MATERIAL PROVIDED:

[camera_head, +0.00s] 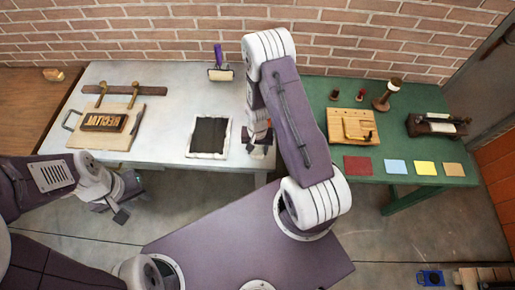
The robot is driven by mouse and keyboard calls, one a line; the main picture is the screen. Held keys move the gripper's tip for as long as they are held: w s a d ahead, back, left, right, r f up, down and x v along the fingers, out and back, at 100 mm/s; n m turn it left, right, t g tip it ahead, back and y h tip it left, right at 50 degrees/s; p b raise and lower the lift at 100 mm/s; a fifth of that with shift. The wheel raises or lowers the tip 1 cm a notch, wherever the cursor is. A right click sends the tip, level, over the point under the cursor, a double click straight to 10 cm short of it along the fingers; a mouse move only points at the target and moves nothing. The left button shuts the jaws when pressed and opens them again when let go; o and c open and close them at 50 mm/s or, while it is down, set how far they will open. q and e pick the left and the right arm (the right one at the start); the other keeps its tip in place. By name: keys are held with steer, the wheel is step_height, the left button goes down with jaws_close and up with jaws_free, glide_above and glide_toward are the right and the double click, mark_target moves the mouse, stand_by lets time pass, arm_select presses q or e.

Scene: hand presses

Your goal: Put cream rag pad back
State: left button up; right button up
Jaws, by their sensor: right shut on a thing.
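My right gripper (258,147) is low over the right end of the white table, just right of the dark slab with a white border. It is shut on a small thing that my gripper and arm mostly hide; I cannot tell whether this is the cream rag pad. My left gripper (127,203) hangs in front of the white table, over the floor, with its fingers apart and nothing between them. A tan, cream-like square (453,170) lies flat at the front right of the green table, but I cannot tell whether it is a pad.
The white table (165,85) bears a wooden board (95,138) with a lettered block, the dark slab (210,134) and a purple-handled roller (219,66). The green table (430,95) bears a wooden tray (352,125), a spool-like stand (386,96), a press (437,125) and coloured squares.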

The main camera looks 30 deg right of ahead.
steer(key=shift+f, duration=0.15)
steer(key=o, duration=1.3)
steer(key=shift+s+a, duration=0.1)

GIVEN REQUEST: Images in the data above are to be skipped. Retype all other material exactly.

SOLUTION:
[camera_head, +0.00s] 
The robot is driven by mouse and keyboard calls, one a line; the main picture is the screen. Held keys move the gripper's tip for as long as they are held: w s a d ahead, back, left, right, r f up, down and x v along the fingers, out and back, at 100 mm/s; n m turn it left, right, t g tip it ahead, back and y h tip it left, right at 50 degrees/s; p b raise and lower the lift at 100 mm/s; a fifth of that with shift. The wheel raises or lowers the tip 1 cm a notch, wherever the cursor is. A right click sends the tip, level, over the point under the cursor, a double click straight to 10 cm short of it along the fingers; a mouse move only points at the target and moves nothing. The left button shuts the jaws when pressed and opens them again when let go; o and c open and close them at 50 mm/s or, while it is down, set how far they will open. q and e pick the left and the right arm (the right one at the start); the other keeps its tip in place. By name: keys are held with steer, the wheel is step_height, the left button goes down with jaws_close and up with jaws_free, glide_above and glide_toward are the right and the double click, mark_target moves the mouse, stand_by lets time pass, arm_select presses q or e.

Scene: hand presses

Your goal: Put cream rag pad back
State: left button up; right button up
Jaws, by their sensor: right shut on a thing.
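My right gripper (258,147) is low over the right end of the white table, just right of the dark slab with a white border. It is shut on a small thing that my gripper and arm mostly hide; I cannot tell whether this is the cream rag pad. My left gripper (127,203) hangs in front of the white table, over the floor, with its fingers apart and nothing between them. A tan, cream-like square (453,170) lies flat at the front right of the green table, but I cannot tell whether it is a pad.
The white table (165,85) bears a wooden board (95,138) with a lettered block, the dark slab (210,134) and a purple-handled roller (219,66). The green table (430,95) bears a wooden tray (352,125), a spool-like stand (386,96), a press (437,125) and coloured squares.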

The main camera looks 30 deg right of ahead.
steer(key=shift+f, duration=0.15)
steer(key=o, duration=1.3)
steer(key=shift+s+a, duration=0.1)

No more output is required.